I come out of the water, my chronograph reads “25: 29.”  I’m incredulous.
I walk up and down the shore, looking for our fearless leader and for Rick
to greet me, to tell me it’s OK, I made it.  Away from shore, eventually, I
find Roseann, the Gotham photographer who is holding Fred’s keys.  She
hasn’t seen him, either.  It can’t be, I think.  I see Rick, who has just
come out.  I estimate him at 29:14.  Then, I see Fred come out.  Mask
problems, he had to breast stroke all the way back. He also started
swimming a few seconds later, and he’s also (i.e., like Rick) 29:14.
Despite his earlier insistence that this was not a competition, Fred
insists that I say in this blog – which I’m assigned to write, as the new
guy in the race - who won. By nearly 4 minutes!
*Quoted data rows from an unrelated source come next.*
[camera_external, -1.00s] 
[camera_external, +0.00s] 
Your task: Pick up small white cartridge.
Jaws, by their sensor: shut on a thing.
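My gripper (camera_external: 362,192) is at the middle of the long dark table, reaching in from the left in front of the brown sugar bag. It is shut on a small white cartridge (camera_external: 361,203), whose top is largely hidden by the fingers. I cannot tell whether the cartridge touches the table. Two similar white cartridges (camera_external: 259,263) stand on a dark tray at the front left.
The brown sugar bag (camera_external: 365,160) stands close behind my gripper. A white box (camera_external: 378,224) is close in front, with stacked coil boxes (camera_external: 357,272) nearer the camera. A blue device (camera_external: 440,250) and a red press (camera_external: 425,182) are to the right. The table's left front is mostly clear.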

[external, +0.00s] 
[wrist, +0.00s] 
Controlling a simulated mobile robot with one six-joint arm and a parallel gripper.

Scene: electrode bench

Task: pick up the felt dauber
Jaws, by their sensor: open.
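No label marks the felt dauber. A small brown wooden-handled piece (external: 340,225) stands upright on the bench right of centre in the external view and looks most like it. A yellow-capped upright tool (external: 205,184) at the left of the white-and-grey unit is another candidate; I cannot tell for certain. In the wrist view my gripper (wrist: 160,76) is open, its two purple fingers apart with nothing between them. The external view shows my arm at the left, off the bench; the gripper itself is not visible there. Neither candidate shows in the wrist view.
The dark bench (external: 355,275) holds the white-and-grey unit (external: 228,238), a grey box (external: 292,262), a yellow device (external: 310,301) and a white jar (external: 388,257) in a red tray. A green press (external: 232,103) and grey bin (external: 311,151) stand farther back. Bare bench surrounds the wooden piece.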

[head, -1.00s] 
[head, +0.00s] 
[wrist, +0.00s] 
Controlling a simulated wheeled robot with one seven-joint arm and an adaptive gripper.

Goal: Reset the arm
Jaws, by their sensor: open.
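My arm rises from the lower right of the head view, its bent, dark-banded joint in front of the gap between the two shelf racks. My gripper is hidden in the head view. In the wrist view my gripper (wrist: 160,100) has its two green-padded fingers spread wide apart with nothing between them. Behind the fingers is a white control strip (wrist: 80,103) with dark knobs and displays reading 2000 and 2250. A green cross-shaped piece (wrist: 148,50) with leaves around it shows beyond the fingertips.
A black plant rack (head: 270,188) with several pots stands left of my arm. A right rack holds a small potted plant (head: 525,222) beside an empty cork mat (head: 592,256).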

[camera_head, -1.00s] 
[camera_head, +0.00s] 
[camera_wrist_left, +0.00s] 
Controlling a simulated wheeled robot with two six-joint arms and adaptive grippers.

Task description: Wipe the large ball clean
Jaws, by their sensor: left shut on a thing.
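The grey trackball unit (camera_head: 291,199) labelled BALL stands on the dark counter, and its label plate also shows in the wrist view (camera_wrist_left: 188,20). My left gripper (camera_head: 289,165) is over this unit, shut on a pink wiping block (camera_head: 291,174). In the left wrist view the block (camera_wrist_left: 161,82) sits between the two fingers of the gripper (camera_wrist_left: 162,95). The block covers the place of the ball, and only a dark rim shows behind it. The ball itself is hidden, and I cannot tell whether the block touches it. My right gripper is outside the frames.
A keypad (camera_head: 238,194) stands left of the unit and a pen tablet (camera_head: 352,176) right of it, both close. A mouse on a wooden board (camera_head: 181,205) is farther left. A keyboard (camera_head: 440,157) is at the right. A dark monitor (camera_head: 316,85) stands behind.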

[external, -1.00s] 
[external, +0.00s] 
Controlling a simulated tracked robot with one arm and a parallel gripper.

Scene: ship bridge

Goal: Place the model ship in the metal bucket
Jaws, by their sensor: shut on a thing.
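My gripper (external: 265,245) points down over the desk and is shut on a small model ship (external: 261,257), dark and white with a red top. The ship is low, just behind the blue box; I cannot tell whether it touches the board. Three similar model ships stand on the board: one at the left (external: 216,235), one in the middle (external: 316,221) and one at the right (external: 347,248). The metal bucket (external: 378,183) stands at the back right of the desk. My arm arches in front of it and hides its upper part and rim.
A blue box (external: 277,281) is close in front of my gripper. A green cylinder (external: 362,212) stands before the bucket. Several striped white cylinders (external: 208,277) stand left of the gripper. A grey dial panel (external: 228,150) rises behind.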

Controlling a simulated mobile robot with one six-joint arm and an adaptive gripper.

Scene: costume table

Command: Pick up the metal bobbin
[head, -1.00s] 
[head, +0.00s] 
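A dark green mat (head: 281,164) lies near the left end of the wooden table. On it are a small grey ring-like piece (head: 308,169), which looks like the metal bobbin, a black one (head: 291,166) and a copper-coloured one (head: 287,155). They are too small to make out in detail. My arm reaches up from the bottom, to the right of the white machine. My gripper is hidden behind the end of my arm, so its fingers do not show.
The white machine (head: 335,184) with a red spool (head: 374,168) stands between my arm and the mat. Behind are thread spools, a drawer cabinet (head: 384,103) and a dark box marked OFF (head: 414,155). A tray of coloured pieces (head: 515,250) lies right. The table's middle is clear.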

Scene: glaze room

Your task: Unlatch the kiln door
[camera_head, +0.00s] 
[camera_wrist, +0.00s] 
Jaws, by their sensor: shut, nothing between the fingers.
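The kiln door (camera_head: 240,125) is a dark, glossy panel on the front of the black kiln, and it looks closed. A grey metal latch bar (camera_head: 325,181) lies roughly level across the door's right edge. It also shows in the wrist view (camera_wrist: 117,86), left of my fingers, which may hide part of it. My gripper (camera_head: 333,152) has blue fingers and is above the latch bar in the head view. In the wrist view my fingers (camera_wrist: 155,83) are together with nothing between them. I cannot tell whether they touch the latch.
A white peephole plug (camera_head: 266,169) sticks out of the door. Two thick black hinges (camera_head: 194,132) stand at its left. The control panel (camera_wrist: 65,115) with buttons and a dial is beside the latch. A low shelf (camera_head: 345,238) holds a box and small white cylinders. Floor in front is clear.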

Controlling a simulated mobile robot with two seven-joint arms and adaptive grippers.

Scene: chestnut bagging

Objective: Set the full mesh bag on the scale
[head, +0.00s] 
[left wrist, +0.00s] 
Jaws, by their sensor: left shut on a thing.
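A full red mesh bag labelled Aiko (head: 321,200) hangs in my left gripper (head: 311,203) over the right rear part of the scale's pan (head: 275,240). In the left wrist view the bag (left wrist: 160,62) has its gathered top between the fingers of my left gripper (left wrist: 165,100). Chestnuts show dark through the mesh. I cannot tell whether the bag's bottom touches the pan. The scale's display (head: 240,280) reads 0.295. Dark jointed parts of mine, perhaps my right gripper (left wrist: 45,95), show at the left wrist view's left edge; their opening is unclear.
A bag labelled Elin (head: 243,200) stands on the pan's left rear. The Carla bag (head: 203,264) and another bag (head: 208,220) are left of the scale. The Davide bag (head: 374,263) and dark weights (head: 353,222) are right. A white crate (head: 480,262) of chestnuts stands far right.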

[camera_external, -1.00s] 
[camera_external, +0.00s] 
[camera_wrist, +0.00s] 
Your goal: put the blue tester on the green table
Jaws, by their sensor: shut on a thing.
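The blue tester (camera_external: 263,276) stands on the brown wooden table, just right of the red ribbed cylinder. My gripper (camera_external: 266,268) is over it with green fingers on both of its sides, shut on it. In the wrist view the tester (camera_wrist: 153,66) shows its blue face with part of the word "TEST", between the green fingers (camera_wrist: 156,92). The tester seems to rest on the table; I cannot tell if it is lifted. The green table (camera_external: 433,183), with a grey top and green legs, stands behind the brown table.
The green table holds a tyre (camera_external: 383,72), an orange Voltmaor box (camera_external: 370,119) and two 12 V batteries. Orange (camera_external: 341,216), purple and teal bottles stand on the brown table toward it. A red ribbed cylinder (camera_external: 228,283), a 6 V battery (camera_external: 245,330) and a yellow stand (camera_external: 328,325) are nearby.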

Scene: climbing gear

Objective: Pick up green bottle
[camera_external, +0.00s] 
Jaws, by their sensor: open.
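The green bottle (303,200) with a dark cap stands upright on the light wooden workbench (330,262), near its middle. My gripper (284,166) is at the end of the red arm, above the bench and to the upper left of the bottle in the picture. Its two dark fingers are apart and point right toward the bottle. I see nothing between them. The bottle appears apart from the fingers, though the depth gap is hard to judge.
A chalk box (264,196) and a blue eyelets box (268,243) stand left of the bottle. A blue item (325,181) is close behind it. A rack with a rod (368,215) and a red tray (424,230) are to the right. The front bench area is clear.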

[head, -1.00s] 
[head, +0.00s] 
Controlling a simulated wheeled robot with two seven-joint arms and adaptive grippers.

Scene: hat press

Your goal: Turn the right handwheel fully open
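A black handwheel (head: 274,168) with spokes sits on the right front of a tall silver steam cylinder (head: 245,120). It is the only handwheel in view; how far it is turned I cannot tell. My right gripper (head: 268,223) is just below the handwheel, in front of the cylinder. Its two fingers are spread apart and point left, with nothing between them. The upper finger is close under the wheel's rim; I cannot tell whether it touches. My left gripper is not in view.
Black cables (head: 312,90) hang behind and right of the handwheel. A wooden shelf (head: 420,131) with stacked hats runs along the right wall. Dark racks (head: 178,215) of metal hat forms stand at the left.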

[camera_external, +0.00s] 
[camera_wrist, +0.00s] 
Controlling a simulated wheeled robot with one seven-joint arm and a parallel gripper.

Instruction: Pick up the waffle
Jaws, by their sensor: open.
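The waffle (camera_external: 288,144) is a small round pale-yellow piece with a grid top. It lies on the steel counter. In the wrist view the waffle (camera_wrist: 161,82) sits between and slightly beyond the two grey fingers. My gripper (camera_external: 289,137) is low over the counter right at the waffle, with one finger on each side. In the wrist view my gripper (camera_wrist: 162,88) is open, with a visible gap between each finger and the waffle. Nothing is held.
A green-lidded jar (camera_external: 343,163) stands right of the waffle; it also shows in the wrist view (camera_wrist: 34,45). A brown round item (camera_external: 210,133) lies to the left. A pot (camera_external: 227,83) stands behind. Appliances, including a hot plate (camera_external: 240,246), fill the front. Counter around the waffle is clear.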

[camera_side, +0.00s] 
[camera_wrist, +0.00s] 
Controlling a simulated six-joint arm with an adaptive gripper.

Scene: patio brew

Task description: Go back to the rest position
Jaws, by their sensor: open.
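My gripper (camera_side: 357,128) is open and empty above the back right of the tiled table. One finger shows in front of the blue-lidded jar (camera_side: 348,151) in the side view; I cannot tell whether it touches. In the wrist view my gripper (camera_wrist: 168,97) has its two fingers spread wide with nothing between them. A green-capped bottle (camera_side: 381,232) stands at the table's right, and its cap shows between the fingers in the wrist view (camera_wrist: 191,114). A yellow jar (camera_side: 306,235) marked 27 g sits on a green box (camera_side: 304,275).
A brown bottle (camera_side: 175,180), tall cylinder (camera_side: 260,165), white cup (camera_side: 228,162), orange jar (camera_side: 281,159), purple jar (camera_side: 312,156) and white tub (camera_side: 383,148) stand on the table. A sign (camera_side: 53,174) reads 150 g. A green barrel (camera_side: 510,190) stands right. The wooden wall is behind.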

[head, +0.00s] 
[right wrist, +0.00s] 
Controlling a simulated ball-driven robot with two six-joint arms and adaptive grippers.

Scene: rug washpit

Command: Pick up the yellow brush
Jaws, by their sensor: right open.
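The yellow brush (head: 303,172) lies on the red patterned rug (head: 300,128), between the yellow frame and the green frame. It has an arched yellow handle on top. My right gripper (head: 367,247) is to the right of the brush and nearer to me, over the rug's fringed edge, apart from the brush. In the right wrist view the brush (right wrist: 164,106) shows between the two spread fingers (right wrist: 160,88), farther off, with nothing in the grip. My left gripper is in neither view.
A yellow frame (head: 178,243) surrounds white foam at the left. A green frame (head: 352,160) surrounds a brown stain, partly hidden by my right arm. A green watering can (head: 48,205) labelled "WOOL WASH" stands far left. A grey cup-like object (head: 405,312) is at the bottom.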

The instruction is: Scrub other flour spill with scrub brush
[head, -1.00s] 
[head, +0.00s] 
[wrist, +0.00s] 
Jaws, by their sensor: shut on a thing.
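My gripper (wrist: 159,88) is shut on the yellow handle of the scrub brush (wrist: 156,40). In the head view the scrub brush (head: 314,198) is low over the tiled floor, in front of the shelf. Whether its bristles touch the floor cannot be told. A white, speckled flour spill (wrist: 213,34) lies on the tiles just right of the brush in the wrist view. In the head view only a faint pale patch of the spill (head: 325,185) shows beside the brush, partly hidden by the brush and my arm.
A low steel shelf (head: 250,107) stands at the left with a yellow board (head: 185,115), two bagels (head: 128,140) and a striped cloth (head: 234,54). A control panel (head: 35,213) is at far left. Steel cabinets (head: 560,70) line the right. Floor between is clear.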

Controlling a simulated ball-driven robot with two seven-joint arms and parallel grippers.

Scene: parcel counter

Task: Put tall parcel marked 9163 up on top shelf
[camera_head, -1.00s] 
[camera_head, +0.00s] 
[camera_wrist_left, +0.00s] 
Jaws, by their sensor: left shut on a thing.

A hearty lunch followed in a luncheonette in nearby Bayville. Here’s the
beauty part: sure, we’d enjoyed our pre-swim conversation, good Gotham
bantering, in the long period between Fred’s pickup of us at about 9:55 and
the race start at about 12:30.  But conversation at lunch was on another
level: we all somehow got into talking about coming of age in the Vietnam
years, about our fathers, how we came to do the work we do. As much as we’d
known each other pretty well before hand, we became a band of brothers
then, we connected in a special way because of the swim we’d all done
together.  That conversation alone was worth all the anticipatory anxiety
of the better part of a year.

Fred tried hard to get us to the 2:40 train from Plandome, but we just
missed it.  Rick and I train it back, and top off a perfect day with a tall
Jamba Juice.  A perfect, unforgettable day. Thanks, guys.  Thanks, Gotham.
And thanks, Fred, you really are a great leader!